Start of RECORDS SUPPLIED

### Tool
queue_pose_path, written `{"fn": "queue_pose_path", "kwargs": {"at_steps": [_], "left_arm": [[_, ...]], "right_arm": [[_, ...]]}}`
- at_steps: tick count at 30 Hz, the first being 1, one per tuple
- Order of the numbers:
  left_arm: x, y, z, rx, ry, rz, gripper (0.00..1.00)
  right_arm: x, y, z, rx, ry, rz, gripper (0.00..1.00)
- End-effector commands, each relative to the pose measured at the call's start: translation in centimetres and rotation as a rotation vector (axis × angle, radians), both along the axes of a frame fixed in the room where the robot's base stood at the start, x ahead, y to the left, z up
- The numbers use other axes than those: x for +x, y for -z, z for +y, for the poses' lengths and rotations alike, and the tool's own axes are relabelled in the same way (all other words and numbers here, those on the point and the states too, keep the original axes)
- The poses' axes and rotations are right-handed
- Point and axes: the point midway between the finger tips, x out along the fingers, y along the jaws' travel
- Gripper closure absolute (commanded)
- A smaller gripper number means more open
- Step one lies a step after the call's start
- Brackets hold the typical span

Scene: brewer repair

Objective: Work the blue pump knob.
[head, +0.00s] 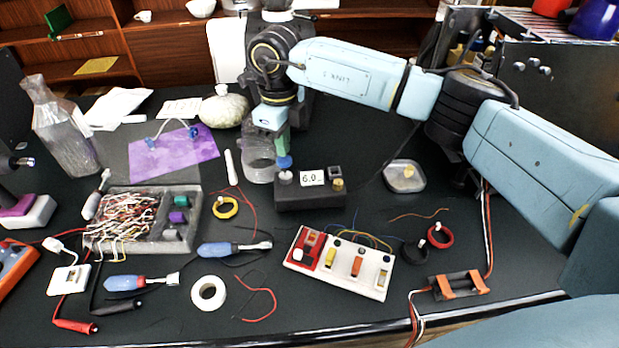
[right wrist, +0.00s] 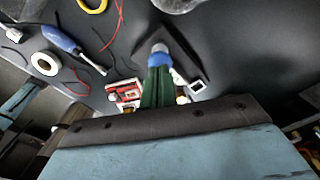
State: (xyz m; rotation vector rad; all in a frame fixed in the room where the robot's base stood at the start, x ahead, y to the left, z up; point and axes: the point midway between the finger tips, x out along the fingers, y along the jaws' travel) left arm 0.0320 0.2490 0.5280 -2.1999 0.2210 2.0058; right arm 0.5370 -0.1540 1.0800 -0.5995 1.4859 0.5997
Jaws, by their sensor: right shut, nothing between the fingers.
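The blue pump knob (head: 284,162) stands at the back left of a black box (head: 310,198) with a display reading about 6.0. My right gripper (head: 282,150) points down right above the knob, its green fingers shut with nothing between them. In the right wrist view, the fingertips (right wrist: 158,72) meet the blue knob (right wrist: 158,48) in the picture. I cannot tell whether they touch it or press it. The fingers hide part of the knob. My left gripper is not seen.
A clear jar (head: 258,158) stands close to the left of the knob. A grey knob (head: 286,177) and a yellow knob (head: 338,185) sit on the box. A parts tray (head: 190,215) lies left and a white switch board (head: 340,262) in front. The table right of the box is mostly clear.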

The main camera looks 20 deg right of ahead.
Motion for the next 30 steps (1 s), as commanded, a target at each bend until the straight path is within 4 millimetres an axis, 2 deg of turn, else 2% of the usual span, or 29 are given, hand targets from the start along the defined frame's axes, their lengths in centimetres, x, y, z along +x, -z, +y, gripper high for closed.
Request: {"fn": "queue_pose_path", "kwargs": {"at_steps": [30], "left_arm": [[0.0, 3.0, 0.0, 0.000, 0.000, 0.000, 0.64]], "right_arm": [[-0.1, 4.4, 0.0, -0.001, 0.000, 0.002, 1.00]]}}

End of RECORDS SUPPLIED
Start of RECORDS SUPPLIED

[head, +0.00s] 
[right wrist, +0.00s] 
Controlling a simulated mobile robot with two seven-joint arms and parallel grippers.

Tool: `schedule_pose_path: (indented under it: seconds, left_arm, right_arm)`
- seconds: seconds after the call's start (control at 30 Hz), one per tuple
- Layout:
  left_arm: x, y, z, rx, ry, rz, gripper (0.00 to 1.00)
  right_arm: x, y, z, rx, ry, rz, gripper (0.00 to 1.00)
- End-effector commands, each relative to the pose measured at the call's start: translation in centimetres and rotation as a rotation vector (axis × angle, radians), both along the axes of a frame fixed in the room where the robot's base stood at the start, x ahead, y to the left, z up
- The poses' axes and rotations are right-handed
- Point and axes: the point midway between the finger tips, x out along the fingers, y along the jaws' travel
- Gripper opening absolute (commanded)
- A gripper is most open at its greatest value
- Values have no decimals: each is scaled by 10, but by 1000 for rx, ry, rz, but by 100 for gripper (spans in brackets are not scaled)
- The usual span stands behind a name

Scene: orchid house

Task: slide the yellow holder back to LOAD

End of RECORDS SUPPLIED

**YOUR GOAL**:
Print exactly the lines from the one containing "Jaws, by their" to the one containing "Motion for the", both included, and nothing else.

**EXERCISE RESULT**:
Jaws, by their sensor: right shut, nothing between the fingers.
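The blue pump knob (head: 284,162) stands at the back left of a black box (head: 310,198) with a display reading about 6.0. My right gripper (head: 282,150) points down right above the knob, its green fingers shut with nothing between them. In the right wrist view, the fingertips (right wrist: 158,72) meet the blue knob (right wrist: 158,48) in the picture. I cannot tell whether they touch it or press it. The fingers hide part of the knob. My left gripper is not seen.
A clear jar (head: 258,158) stands close to the left of the knob. A grey knob (head: 286,177) and a yellow knob (head: 338,185) sit on the box. A parts tray (head: 190,215) lies left and a white switch board (head: 340,262) in front. The table right of the box is mostly clear.

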The main camera looks 20 deg right of ahead.
Motion for the next 30 steps (1 s), as commanded, a target at each bend until the straight path is within 4 millimetres an axis, 2 deg of turn, else 2% of the usual span, or 29 are given, hand targets from the start along the defined frame's axes, their lengths in centimetres, x, y, z along +x, -z, +y, gripper high for closed.

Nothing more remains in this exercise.